Friday, June 25, 2004

T
he Defense Department is rewriting the rules for the use of private civilian contractors because the military isn't always using them in accordance with code, officials said.
    "Existing policy does not capture lessons from recent operations, nor does (the Pentagon) have a single directive to address the issues of contractor personnel management," Michael W. Wynne, acting defense undersecretary for acquisition, technology and logistics, told the House Armed Services Readiness Subcommittee on Thursday.
    Wynne said the Pentagon's new rules should be completed in October.
    Several contract management problems have surfaced in recent weeks amid revelations that civilian workers, including an Iraqi-American linguist from Canyon Country, were involved in intelligence gathering at Abu Ghraib prison in Iraq.
    "Intelligence gathering, especially interrogations, have to be done by Army (personnel), not civilians," Rep. Solomon P. Ortiz, the House panel's ranking Democrat, told The Signal. "It's a big mess, to be honest, because we don't know what criteria they used to hire them."
    An Army policy issued in 2000 defines tactical intelligence gathering as "an inherently governmental function barred from private sector performance."

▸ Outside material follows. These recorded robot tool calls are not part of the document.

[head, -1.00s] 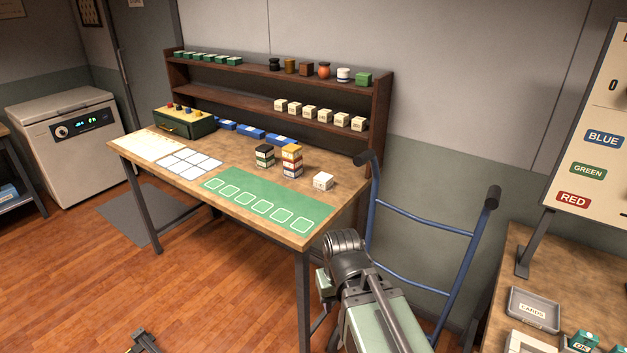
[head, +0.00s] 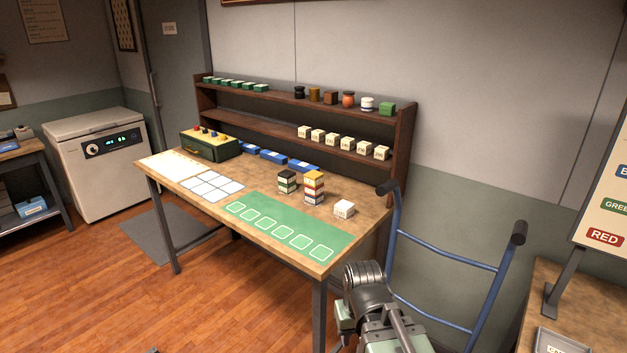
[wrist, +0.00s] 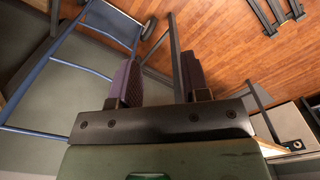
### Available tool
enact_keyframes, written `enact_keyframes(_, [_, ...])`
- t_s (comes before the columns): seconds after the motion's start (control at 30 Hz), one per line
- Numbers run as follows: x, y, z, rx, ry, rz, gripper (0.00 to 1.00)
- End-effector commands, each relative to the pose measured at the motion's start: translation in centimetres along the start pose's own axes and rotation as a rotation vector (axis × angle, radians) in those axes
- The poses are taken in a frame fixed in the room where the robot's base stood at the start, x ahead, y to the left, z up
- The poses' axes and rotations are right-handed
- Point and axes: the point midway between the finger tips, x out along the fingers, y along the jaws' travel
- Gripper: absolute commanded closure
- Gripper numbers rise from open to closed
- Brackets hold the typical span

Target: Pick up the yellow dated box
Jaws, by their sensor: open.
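Two short stacks of small boxes stand on the wooden table. The right stack (head: 314,188) has yellow-orange and white bands, with a yellow-orange top. The left stack (head: 287,182) is dark with pale bands. I cannot read any dates, so which layer is the yellow dated box is unclear. My gripper (wrist: 158,78) shows in the wrist view with its two dark fingers apart and nothing between them. In the head view my arm is at the lower right, in front of the table, well away from the stacks; its fingertips are not visible there.
A two-tier shelf (head: 406,135) with boxes and jars backs the table. A blue hand truck (head: 437,244) stands close to my arm. Several blue boxes (head: 272,156) lie behind the stacks.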

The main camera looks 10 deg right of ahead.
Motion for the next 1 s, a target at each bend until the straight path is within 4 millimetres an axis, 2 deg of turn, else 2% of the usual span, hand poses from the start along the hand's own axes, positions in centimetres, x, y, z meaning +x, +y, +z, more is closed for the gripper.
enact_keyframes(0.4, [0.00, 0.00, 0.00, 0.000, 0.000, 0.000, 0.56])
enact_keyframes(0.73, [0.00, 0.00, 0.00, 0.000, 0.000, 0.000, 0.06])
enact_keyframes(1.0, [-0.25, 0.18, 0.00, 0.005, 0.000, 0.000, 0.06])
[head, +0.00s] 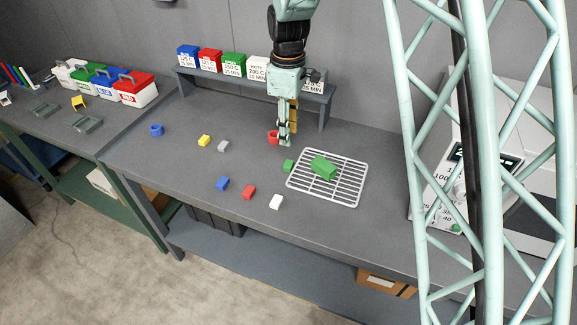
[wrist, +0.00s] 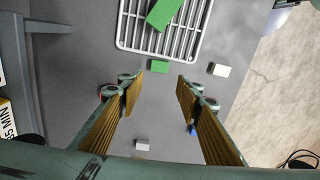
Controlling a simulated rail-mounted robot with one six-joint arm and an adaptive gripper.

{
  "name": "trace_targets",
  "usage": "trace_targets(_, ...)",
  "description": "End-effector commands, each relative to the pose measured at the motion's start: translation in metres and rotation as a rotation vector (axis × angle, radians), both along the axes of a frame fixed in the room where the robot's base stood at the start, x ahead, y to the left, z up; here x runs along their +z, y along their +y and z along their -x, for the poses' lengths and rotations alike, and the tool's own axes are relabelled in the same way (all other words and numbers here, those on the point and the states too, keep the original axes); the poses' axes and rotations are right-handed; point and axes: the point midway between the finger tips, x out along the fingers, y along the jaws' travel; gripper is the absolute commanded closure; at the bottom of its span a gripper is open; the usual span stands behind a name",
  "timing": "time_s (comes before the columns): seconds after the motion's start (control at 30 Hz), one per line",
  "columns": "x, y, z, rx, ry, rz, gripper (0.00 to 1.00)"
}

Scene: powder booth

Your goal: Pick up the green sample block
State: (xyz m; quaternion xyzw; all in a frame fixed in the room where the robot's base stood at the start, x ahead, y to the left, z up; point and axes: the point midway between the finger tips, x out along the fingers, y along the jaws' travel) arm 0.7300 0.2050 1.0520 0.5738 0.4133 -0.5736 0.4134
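A small green block (head: 288,165) lies on the grey bench just left of the wire rack. It also shows in the wrist view (wrist: 160,66), just beyond the gap between my fingertips. A larger green piece (head: 324,168) lies on the rack and is partly cut off at the top of the wrist view (wrist: 164,14). My gripper (head: 284,140) points down over the bench, a little behind the small green block in the head view. In the wrist view its fingers (wrist: 161,82) are wide apart with nothing between them.
The white wire rack (head: 330,201) lies right of the small block. White (head: 275,202), red (head: 248,192) and blue (head: 222,184) blocks lie in front. A shelf with coloured boxes (head: 233,64) stands behind.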

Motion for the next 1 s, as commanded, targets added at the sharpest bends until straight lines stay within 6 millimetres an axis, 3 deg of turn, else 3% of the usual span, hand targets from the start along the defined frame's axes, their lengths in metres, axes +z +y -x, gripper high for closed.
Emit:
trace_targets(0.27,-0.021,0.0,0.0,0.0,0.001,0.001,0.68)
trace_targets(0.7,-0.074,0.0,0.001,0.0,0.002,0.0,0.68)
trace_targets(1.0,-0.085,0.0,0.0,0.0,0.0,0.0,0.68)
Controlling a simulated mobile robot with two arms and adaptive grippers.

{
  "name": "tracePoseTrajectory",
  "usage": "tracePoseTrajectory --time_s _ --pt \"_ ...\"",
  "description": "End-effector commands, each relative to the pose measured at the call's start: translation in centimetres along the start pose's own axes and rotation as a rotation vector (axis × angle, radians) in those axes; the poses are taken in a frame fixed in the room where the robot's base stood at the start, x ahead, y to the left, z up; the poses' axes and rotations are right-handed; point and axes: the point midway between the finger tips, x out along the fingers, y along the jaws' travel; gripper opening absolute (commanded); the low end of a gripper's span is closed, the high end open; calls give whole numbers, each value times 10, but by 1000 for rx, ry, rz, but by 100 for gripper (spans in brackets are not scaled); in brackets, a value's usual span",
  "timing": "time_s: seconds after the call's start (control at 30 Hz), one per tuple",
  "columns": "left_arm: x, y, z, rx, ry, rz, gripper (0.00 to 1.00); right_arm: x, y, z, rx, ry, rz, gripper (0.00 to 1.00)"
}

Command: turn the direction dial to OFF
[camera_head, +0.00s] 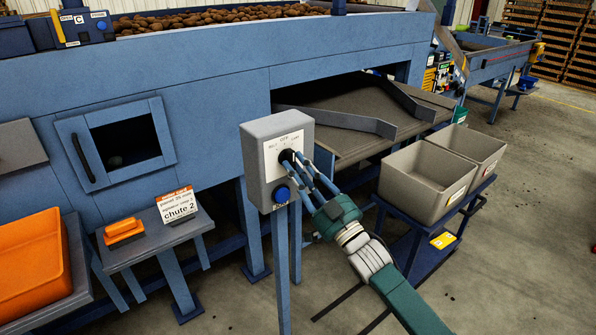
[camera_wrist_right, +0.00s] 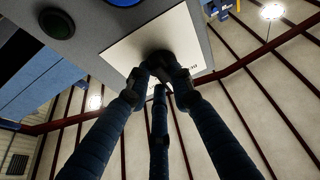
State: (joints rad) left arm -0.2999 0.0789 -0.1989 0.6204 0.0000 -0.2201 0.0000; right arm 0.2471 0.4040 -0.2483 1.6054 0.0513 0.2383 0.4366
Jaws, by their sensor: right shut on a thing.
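The direction dial (camera_head: 287,157) is a dark knob on a white label plate on a grey control box (camera_head: 262,135), which stands on a blue post. Small markings, one reading OFF at the top, sit around it. My right gripper (camera_head: 297,162) is at the dial with its fingers closed around it. In the right wrist view the dark dial (camera_wrist_right: 158,58) is between the fingertips (camera_wrist_right: 160,76) and partly hidden by them. Which mark the dial points to cannot be told. My left gripper is not in view.
A blue button (camera_head: 281,194) is below the dial on the same box. Grey bins (camera_head: 424,208) stand on a blue cart to the right. An orange crate (camera_head: 35,262) and a chute 2 sign (camera_head: 177,205) are to the left. Open floor lies at front right.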

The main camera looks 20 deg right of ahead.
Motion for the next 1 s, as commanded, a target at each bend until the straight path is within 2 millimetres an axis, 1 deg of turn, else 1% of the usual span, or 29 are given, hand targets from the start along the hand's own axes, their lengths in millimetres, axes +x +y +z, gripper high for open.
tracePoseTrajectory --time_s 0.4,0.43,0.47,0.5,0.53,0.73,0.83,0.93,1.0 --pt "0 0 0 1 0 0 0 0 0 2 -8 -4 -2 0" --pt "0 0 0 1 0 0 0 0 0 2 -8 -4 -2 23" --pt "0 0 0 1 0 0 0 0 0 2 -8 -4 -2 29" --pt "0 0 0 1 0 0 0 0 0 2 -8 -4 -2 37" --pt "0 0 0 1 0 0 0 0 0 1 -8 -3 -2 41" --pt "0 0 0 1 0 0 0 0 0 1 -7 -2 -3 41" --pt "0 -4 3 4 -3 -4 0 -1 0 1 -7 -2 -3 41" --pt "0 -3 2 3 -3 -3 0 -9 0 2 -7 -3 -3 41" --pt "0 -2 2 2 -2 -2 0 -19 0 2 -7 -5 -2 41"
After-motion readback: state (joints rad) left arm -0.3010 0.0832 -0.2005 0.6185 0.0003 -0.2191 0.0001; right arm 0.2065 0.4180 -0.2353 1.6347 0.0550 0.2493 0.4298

    Thursday's hearing was the Defense Department's first acknowledgment that it is making good on a 2003 General Services Administration directive to get a better handle on its contracting practices, Ortiz said.

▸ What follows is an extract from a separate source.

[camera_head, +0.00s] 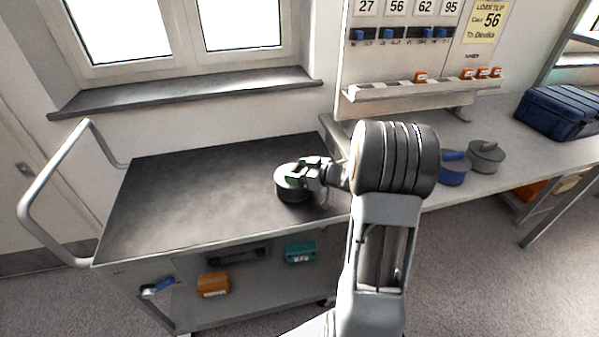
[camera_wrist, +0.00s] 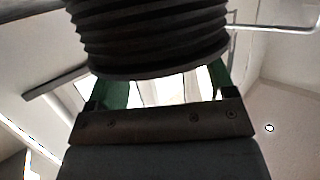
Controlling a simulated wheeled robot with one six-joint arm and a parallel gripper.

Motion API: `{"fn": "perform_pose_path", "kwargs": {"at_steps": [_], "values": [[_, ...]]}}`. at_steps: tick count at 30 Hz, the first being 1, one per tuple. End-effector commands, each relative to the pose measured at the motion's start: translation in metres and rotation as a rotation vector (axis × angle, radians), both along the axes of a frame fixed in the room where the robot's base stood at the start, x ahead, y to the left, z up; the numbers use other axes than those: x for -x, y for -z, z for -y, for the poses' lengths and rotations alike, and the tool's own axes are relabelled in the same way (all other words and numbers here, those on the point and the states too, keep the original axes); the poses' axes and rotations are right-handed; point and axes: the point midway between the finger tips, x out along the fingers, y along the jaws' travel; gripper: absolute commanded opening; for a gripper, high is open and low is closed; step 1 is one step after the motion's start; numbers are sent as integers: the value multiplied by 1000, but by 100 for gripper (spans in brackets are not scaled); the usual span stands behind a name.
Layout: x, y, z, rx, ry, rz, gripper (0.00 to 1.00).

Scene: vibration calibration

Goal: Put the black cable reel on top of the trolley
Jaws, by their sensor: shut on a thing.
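The black cable reel (camera_head: 293,190) is at the right part of the trolley's dark top (camera_head: 190,195) in the head view. My gripper (camera_head: 300,176) is shut on the reel, reaching it from the right side. In the wrist view the ribbed dark reel (camera_wrist: 150,35) fills the upper middle, with the green fingers of my gripper (camera_wrist: 160,90) on either side of it. I cannot tell whether the reel's underside touches the trolley top or hangs slightly above it.
The trolley's lower shelf holds an orange box (camera_head: 213,284) and a teal box (camera_head: 300,251). A workbench (camera_head: 500,120) to the right carries a blue reel (camera_head: 454,168), a grey reel (camera_head: 487,156) and a blue case (camera_head: 562,112). The left of the trolley top is clear.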

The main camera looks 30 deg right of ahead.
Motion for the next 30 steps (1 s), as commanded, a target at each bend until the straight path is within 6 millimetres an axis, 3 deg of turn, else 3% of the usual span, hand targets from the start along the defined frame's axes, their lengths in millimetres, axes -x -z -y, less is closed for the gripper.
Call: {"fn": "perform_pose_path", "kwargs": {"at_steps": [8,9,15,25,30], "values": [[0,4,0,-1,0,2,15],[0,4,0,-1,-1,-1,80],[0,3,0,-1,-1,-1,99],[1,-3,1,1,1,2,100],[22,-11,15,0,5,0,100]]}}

    Conceding that certain practices in the field may not conform to regulations, Pentagon spokesman Glenn Flood said the public scrutiny of operations in Iraq "brought to light that there needs to be some uniformity" in contract management across the various military branches.
    He said other government departments will be involved in the review, such as the Interior Department, which manages the Army's contract for interrogators at Abu Ghraib.
    Wynne told the House subcommittee that for the first time ever, the Defense Department has spent more money over the last five years on contract services — i.e., labor — than on weapons, goods, supplies and equipment.
    He said the Pentagon's "general reduction of internal resources" has been spurred by the government's overall desire to "compete their commercial functions with industry."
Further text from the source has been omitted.